What makes Razak’s graphic image surprising is that she is a teacher of Buddhism, a faith more often connected with quiet meditation than fiery exhortation. But as Razak addresses racial justice more frequently in her recent dharma talks — teaching sessions after group meditation — at Oakland’s East Bay Meditation Center, her view of this summer’s protest takes on a Buddhist bent. We are living through a “hinge time,” Razak tells her students, when the possibility for change, a core Buddhist tenet, is wide open.

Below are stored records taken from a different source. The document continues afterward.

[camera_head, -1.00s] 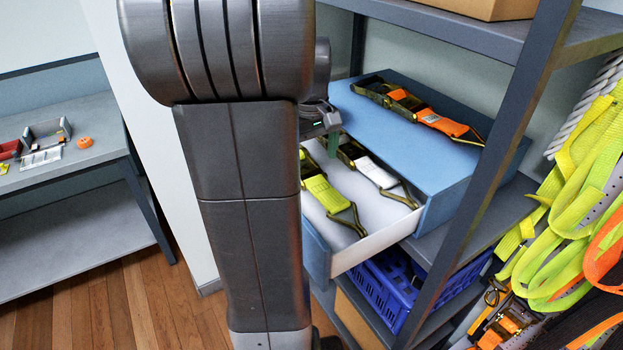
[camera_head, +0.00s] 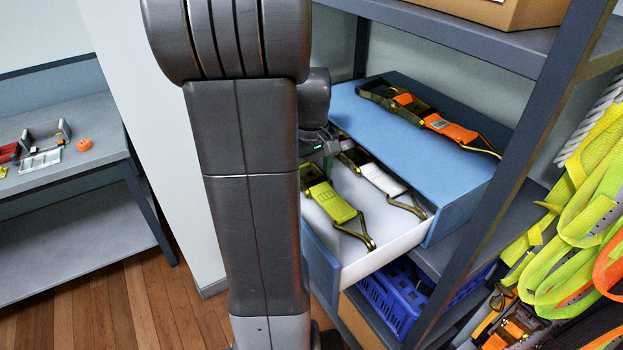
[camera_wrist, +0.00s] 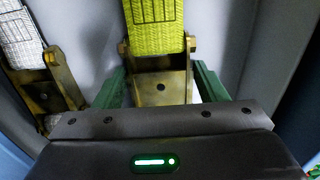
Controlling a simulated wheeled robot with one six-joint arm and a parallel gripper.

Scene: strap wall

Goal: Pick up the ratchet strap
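A yellow-green ratchet strap (camera_head: 330,200) lies in the open drawer (camera_head: 385,243); its metal ratchet end is partly hidden behind my arm. A white ratchet strap (camera_head: 382,177) lies beside it to the right. An orange ratchet strap (camera_head: 450,129) lies on the blue top above the drawer. In the wrist view, my gripper (camera_wrist: 160,78) has its green fingers on either side of the yellow-green strap's brass-coloured ratchet (camera_wrist: 160,85). The fingers look apart from it, with narrow gaps. The white strap (camera_wrist: 20,40) shows at left there.
A dark shelf upright (camera_head: 510,165) stands right of the drawer, with a shelf board (camera_head: 450,30) above. A blue crate (camera_head: 395,300) sits below. Hanging straps (camera_head: 580,220) fill the right edge. A grey side table (camera_head: 70,155) stands at left.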

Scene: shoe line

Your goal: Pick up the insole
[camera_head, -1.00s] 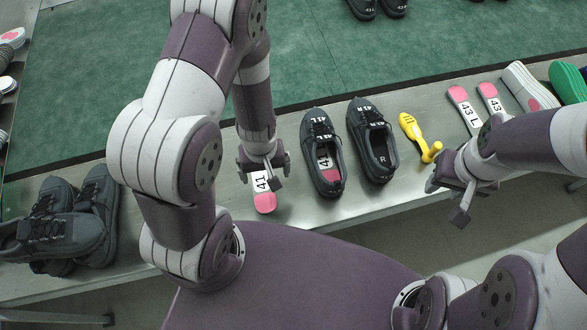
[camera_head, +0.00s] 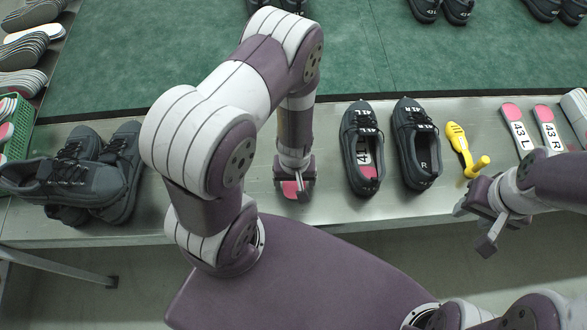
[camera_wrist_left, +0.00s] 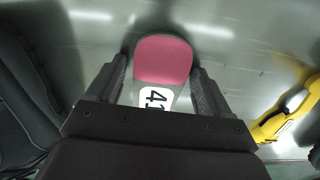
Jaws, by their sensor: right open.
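The insole (camera_head: 290,189) lies on the metal bench, with only part of its pink end showing in the head view. In the left wrist view the insole (camera_wrist_left: 164,60) shows its pink end and a white label reading 41. My left gripper (camera_head: 296,190) is low over it, with one finger on each side in the wrist view. The fingers are apart, with gaps visible between them and the insole. My right gripper (camera_head: 480,222) is open and empty at the front right edge of the bench.
Right of my left gripper stand two dark shoes, one (camera_head: 349,165) with an insole inside, the other (camera_head: 405,150) beside it. A yellow tool (camera_head: 460,143) and insoles marked 43 (camera_head: 518,130) lie further right. Dark shoes (camera_head: 125,165) stand at left. The metal bench (camera_head: 330,210) is clear in front.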

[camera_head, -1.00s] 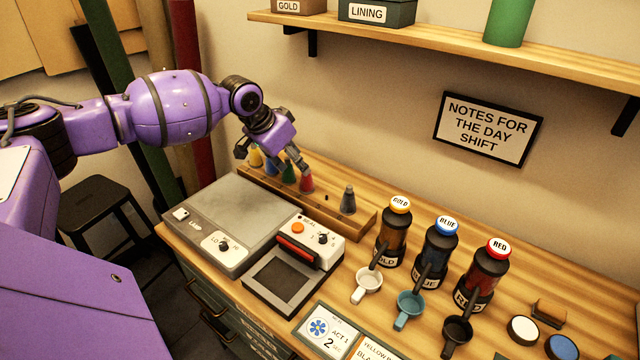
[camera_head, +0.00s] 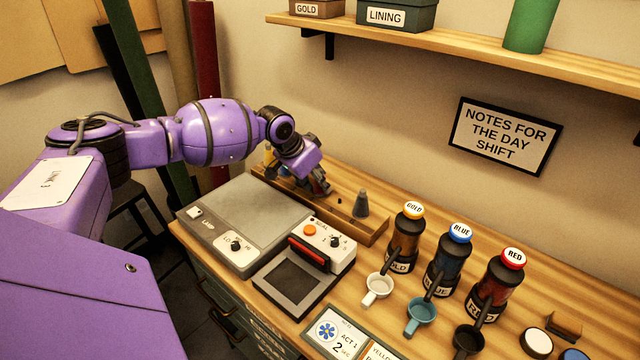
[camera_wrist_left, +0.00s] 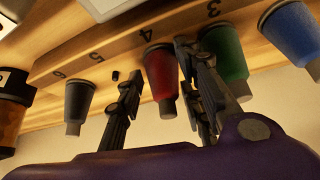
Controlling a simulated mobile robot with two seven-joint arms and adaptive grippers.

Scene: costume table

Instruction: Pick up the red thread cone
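The red thread cone (camera_wrist_left: 160,72) stands in the wooden rack (camera_wrist_left: 110,52) near the number 4 in the left wrist view. My left gripper (camera_wrist_left: 160,98) is open there, one finger on each side of the red cone. A gap shows between the cone and the left finger; the right finger looks close to it, between the red and green cones, and I cannot tell whether it touches. In the head view my left gripper (camera_head: 314,184) is down at the rack and mostly hides the red cone. My right gripper is not in view.
A green cone (camera_wrist_left: 226,54) and a blue cone (camera_wrist_left: 290,32) stand right of the red one in the wrist view. A grey cone (camera_head: 361,204) stands farther along, past a bare peg. A grey device (camera_head: 244,224) lies in front of the rack; bottles stand right.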

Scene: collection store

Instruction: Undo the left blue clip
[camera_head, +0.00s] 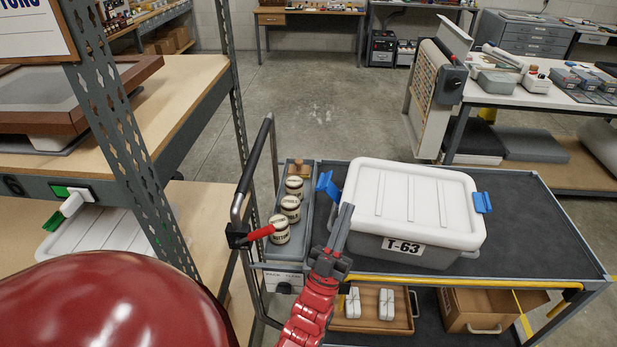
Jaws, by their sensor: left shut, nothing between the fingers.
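A grey bin (385,248) with a white lid (412,200) and a T-63 label stands on the cart's dark top. The left blue clip (326,186) sticks out and up from the bin's left end, tilted away from the lid. The right blue clip (482,203) sits against the bin's right end. My left gripper (346,208) is shut and empty, its fingertips pointing up at the bin's front left corner, below and right of the left clip. I cannot tell whether it touches the bin. My right gripper is not in view.
The cart (535,240) has free dark surface right of the bin. A grey tray (307,225) with several labelled jars (290,208) lies left of the bin. The cart's handle (247,185) with a red lever (260,233) and a metal shelf upright (125,140) stand further left.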

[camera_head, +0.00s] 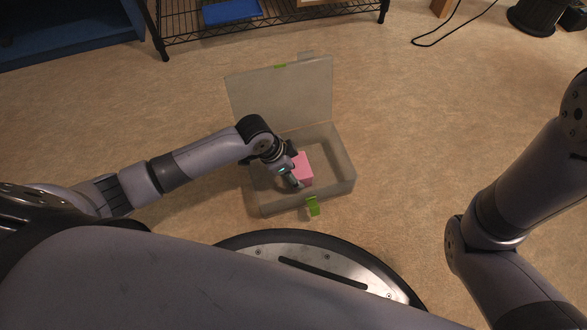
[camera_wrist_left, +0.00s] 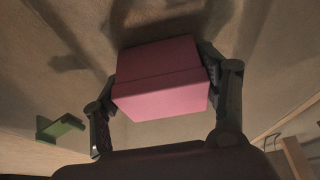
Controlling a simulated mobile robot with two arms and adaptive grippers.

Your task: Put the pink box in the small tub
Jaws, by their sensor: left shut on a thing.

Black people make up just 3% of the American Buddhist community, according to the Pew Research Center’s Forum on Religion and Public Life, but Black ordained and certified teachers can be found in all of the major Buddhist traditions and lineages in the U.S., said Rima Vesely-Flad, a professor at Warren Wilson College in North Carolina and author of the forthcoming book, “Black Buddhists and the Black Radical Tradition.”


Arisika Razak. Video screengrab

The Black Lives Matter movement and the broader reckoning with racism that took hold of the country this year has prompted these teachers to seek a practice that answers the moment and has called on the American Buddhist convert community, which has long been predominantly white, to focus more on anti-racism. 

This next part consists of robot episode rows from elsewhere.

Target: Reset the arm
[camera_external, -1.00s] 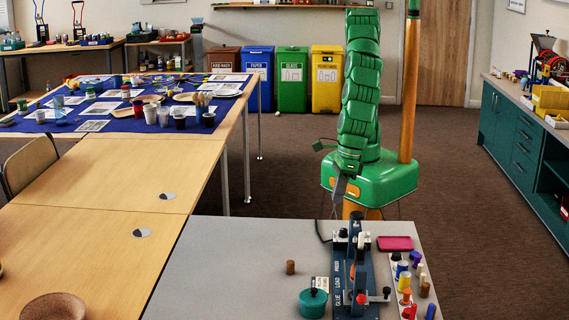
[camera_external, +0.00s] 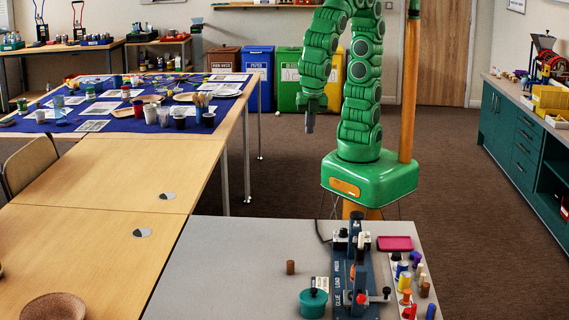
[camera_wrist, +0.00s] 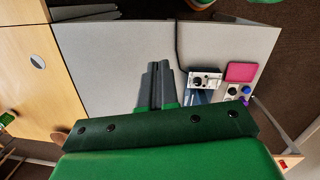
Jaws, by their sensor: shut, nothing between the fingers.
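My green arm (camera_external: 361,90) rises from its base beyond the grey table (camera_external: 230,260) and bends over at the top to the left. My gripper (camera_external: 310,122) hangs pointing down, left of the arm's lower part, well above the floor and apart from everything. In the wrist view my gripper's dark fingers (camera_wrist: 157,84) lie side by side, shut and empty, seen against the grey tabletop (camera_wrist: 110,55).
On the grey table stand a blue press (camera_external: 357,265), a teal pot (camera_external: 313,303), a brown cylinder (camera_external: 290,267), a pink pad (camera_external: 395,243) and several coloured pieces. Wooden tables (camera_external: 110,175) are at left. Bins, such as the blue one (camera_external: 257,80), stand behind.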

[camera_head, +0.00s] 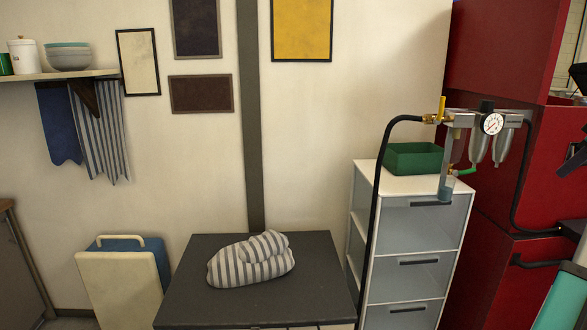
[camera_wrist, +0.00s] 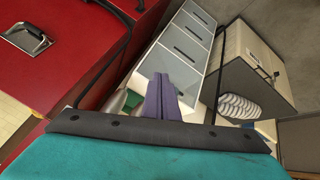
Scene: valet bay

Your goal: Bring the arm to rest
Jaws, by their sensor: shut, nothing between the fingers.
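My gripper (camera_wrist: 161,82) shows in the wrist view as two purple fingers side by side, shut with nothing between them. They stand out beyond a dark bar and a teal surface that fill the bottom of that view. In the wrist view the fingers overlap the white drawer unit (camera_wrist: 190,45); I cannot tell the distance between them. In the head view only parts of my arm show at the right edge, and the fingers are not visible there.
A dark table (camera_head: 190,300) bears a striped cloth bundle (camera_head: 250,262). The drawer unit (camera_head: 410,232) carries a green bin (camera_head: 412,158). An air regulator (camera_head: 491,124) with a black hose (camera_head: 374,190) stands before the red cabinet (camera_head: 490,60), close to my arm's side.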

“We come to sit with others like us who understand our grief and our anger, our rage and our sorrow, our despair,” said Razak. “We come to a place that understands us.”

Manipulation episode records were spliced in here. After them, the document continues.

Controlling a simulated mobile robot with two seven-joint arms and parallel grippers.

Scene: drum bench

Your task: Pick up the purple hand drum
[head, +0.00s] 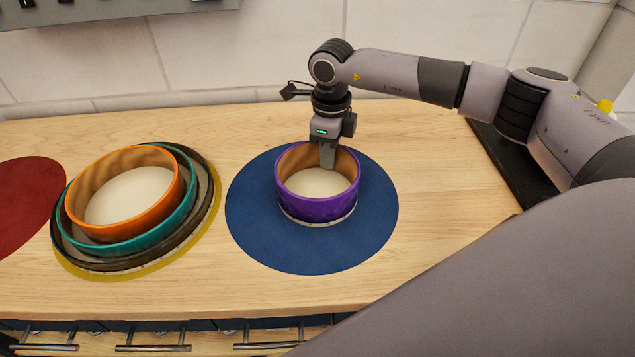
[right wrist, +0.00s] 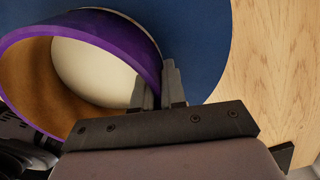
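The purple hand drum (head: 318,205) sits upright on the round blue mat (head: 250,220) in the head view. It has a pale skin inside a purple hoop. My right gripper (head: 328,158) points down at its back rim, and its two fingers straddle the drum wall. In the right wrist view one finger of the right gripper (right wrist: 159,88) is inside the purple hand drum (right wrist: 138,42) and the other outside. The gap is narrow and the fingers look shut on the wall. I see no clear lift off the mat. My left gripper is not in view.
On the yellow mat (head: 95,277) to the left, an orange drum (head: 150,217), a teal drum (head: 172,220) and a dark drum (head: 205,205) are nested. A red mat (head: 25,195) lies at far left. Wooden counter (head: 430,170) is bare around the blue mat.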

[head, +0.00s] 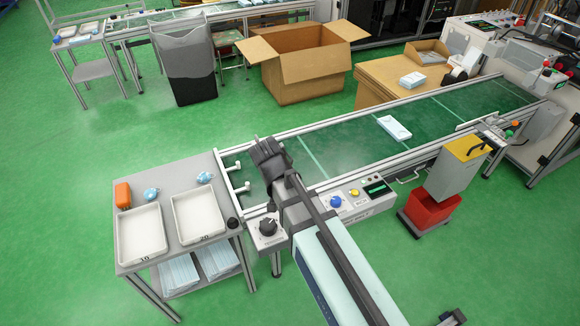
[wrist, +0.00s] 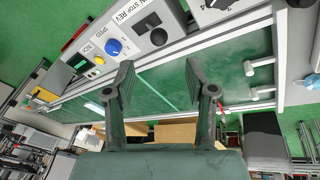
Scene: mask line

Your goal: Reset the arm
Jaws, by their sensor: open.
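My gripper (head: 268,158) is above the near left end of the conveyor belt (head: 345,150) in the head view. In the wrist view my gripper (wrist: 167,90) shows its two dark fingers spread apart, with only green belt between them. The gripper is open and holds nothing. My arm reaches up from the bottom of the head view and hides part of the conveyor's front rail.
A side table (head: 182,258) holds two white trays, blue masks and an orange item. A control panel (head: 350,203) is on the conveyor's front. A white pack (head: 394,128) lies on the belt. Behind stand a bin (head: 187,70) and an open carton (head: 300,75).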

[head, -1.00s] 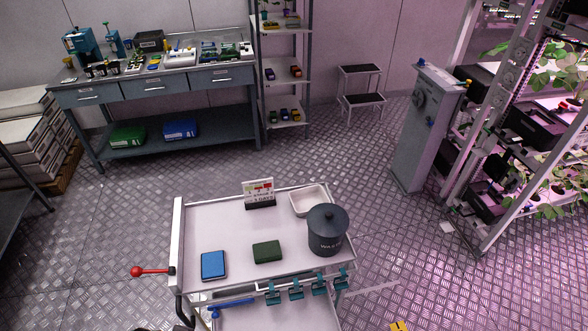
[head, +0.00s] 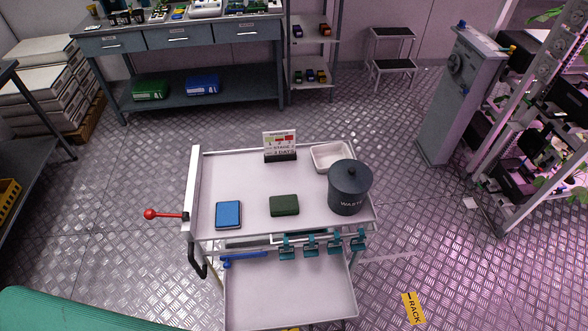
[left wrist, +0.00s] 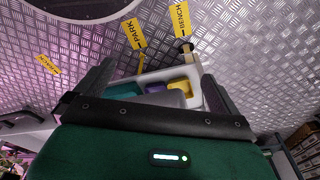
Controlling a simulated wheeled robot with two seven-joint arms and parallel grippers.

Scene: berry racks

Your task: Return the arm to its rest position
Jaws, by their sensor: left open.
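My left gripper (left wrist: 157,72) shows in the left wrist view, its two dark fingers spread wide apart. Its dark green body with a lit indicator fills the bottom of that view. A white tray (left wrist: 192,70) with teal, purple and yellow contents lies beyond the fingers; I see no contact with it. A grey shape sits between the fingers, and I cannot tell whether it is held. In the head view a green part, seemingly of my left arm, enters at the lower left corner. The left gripper itself is outside the head view. My right gripper is in neither view.
A white cart (head: 245,176) stands ahead with a dark waste bin (head: 349,188), a blue box (head: 228,214), a green box (head: 284,205), a white tray (head: 330,157) and a sign (head: 280,147). A red-knobbed lever (head: 150,214) juts left. Floor around the cart is clear.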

One shape this takes, said Vesely-Flad, is BIPOC — Black, indigenous and people of color — retreats and affinity sanghas, or Buddhist communities, at predominantly white meditation centers. Courses and lectures led by Black teachers have also become popular. The Rev. angel Kyodo williams, a Zen priest (who doesn’t capitalize her first or last name), addressed race, bodies and trauma in a recent virtual event. Meditation teacher Spring Washam is giving a weekly online class called “The Dharma of Harriet Tubman,” which examines the Buddha’s teachings alongside the history of Tubman’s work on the Underground Railroad.

These events give Black teachers space to focus on healing the trauma of daily racist interactions as well as crises like the killings of Floyd and Breonna Taylor, an unarmed Black woman killed by police in Louisville. “They’re saying, ‘Black people have been traumatized for so many generations — for centuries — that we also have to provide spaces that are culturally congruent and offer practices and rituals that support healing that are not about taking on the white dominant structure, but are about working on us,’” she said. “In some cases they are turning away from predominantly white institutions and saying, ‘What do we need to do to heal?’”

By and large, Black Buddhists’ practice is not significantly different from any other, but given the history of oppression, many Black Buddhists have emphasized practices that honor ancestors, a practice common throughout Asia but largely rejected by white convert communities.

Lama Rod Owens. Video screengrab

Lama Rod Owens, who was trained in the Tibetan tradition, said Buddhists from marginalized communities have long struggled to gain full representation in many white-dominated Buddhist institutions in the U.S., where they often feel “erased” and “unseen.”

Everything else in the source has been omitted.